On the performance of building D programs

Nick Sabalausky SeeWebsiteToContactMe at semitwist.com
Thu Apr 4 17:55:17 PDT 2013


On Fri, 05 Apr 2013 00:49:08 +0200
"Vladimir Panteleev" <vladimir at thecybershadow.net> wrote:

> Recently I studied the performance of building a vibe.d example:
> https://github.com/rejectedsoftware/vibe.d/issues/208
> 
> I wrote a few tools in the process, perhaps someone might find 
> them useful as well.
> 
> However, I'd also like to discuss a related matter:
> 
> I noticed that compiling D programs in the usual manner (rdmd) is 
> as much as 40% slower than it can be.
> 
> This is because before rdmd knows a full list of modules to be 
> built, it must run dmd with -v -o-, and read its verbose output. 
> Then, it feeds that output back to the compiler again, and passes 
> all modules on the command line of the second run.
> 
> The problem with this approach is that DMD needs to parse, lex, 
> run CTFE, instantiate templates, etc. etc. - everything except 
> actual code generation / optimization / linking - twice.
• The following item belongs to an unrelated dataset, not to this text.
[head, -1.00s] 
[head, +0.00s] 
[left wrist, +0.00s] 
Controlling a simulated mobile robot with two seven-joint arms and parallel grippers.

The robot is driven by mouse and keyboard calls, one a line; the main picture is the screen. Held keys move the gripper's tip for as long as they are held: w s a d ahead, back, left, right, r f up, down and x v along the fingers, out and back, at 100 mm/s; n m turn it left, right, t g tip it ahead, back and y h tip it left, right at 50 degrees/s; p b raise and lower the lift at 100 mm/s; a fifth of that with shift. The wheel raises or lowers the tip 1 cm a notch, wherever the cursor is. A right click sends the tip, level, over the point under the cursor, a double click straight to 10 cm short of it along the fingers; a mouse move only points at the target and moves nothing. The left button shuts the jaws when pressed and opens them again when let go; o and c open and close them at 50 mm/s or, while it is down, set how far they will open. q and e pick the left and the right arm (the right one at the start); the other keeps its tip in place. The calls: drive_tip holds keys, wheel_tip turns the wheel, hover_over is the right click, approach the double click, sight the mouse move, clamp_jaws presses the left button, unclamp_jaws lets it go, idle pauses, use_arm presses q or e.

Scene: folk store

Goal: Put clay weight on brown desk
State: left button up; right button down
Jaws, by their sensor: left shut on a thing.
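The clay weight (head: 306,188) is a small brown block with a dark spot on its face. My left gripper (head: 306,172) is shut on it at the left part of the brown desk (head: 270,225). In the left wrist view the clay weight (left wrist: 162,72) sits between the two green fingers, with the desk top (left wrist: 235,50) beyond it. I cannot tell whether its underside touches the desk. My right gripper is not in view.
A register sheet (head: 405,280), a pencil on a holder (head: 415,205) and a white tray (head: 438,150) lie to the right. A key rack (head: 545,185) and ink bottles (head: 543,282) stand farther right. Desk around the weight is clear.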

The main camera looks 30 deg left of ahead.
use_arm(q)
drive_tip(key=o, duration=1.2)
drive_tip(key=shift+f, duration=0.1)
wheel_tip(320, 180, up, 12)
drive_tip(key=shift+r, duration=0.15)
And code 
> generation can actually be a small part of the total compilation 
> time.
> 
> D code already compiles pretty quickly, but here's an opportunity 
> to nearly halve that time (for some cases) - by moving some of 
> rdmd's basic functionality into the compiler. DMD already knows 
> which modules are used in the program, so it just needs two new 
> options: one to enabled this behavior (say, -r for recursive 
> compilation), and one to specify an exclusion list, to indicate 
> which modules are already compiled and will be found in a library 
> (e.g. -rx). The default -rx settings can be placed in 
> sc.ini/dmd.conf. I think we should seriously consider it.
> 
> Another appealing thing about the idea is that the compiler has 
> access to information that would allow it to recompile programs 
> more efficiently in the future. For example, it would be possible 
> to get a hash of a module's public interface, so that a change in 
> one function's code would not trigger a recompile of all modules 
> that import it (assuming no CTFE).

About a year or two ago, Andrei proposed a system that addressed that
issue together with a substitute for a package manager. I was against
it for various reasons, and for the psudo-package-manager part of it I
still am. But I've since become more open to the "Make RDMD only call
DMD once" part. *That* part *might* not be a bad idea, although I can't
remember quite how it worked. Something about passing DMD a cmd line
tool to invoke whenever it finds a newly imported module? Although if
it was like that, that it could very well slow things down on Windows,
as Windows is notoriously slow at launching processes.

Or just fold RDMD functionality into DMD itself, like you
said...which would probably be easier anyway.